▶ YOUR GOAL: From the first line of the listing below to the line with "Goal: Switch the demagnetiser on", print each line exactly, and nothing more. Leave out the pictures.

▶ DATA LINES:

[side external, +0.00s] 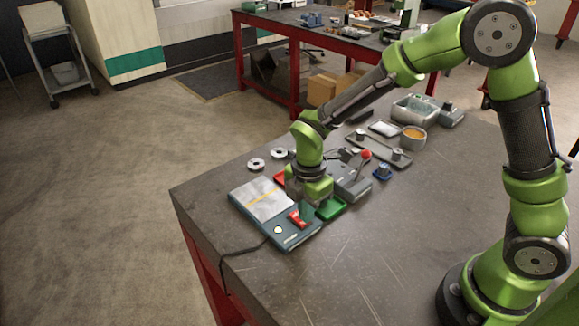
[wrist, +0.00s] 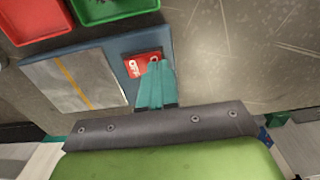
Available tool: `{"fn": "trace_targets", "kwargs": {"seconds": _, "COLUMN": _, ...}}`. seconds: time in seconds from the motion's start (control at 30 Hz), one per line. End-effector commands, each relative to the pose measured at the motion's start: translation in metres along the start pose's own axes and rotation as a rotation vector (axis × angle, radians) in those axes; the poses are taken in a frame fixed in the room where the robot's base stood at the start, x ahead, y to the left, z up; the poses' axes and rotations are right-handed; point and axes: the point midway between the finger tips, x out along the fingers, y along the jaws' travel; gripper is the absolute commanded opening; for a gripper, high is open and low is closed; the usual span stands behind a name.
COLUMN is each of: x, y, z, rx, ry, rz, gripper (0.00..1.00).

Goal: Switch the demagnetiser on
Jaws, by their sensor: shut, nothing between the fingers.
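The demagnetiser (side external: 284,236) is a flat blue-grey box near the front left corner of the bench, with a bright metal plate marked by a yellow line. It also shows in the wrist view (wrist: 120,47). Its red rocker switch (side external: 296,220) lies near the right front edge; in the wrist view the switch (wrist: 133,67) shows the letters OFF at its left end. My gripper (side external: 306,212) is shut and empty, pointing down at the switch. Its teal fingertips (wrist: 156,66) cover part of the switch's right end. I cannot tell whether they touch it.
A green tray (side external: 333,209) and a red tray (wrist: 32,18) lie close behind the demagnetiser. A grey device with a red-knobbed lever (side external: 366,155) stands farther back. A pale round lamp (side external: 277,230) sits on the demagnetiser's front. A black cord (side external: 240,250) hangs over the bench edge. The bench's right front is clear.

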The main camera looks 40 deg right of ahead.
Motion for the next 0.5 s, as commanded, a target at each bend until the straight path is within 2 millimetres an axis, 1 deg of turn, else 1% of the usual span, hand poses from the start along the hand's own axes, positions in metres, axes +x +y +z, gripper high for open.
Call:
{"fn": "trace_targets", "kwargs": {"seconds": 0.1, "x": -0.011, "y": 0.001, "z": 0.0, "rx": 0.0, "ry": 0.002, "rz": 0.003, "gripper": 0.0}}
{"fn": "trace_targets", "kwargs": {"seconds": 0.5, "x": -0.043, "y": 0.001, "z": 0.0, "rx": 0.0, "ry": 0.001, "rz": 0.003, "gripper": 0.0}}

▶ REPLY:
[side external, +0.00s] 
[wrist, +0.00s] 
Available tool: `{"fn": "trace_targets", "kwargs": {"seconds": _, "COLUMN": _, ...}}`. seconds: time in seconds from the motion's start (control at 30 Hz), one per line. End-effector commands, each relative to the pose measured at the motion's start: translation in metres along the start pose's own axes and rotation as a rotation vector (axis × angle, radians) in those axes; the poses are taken in a frame fixed in the room where the robot's base stood at the start, x ahead, y to the left, z up; the poses' axes and rotations are right-handed; point and axes: the point midway between the finger tips, x out along the fingers, y along the jaws' travel; gripper is the absolute commanded opening; for a gripper, high is open and low is closed; the usual span stands behind a name.
COLUMN is each of: x, y, z, rx, ry, rz, gripper (0.00..1.00).

Goal: Switch the demagnetiser on

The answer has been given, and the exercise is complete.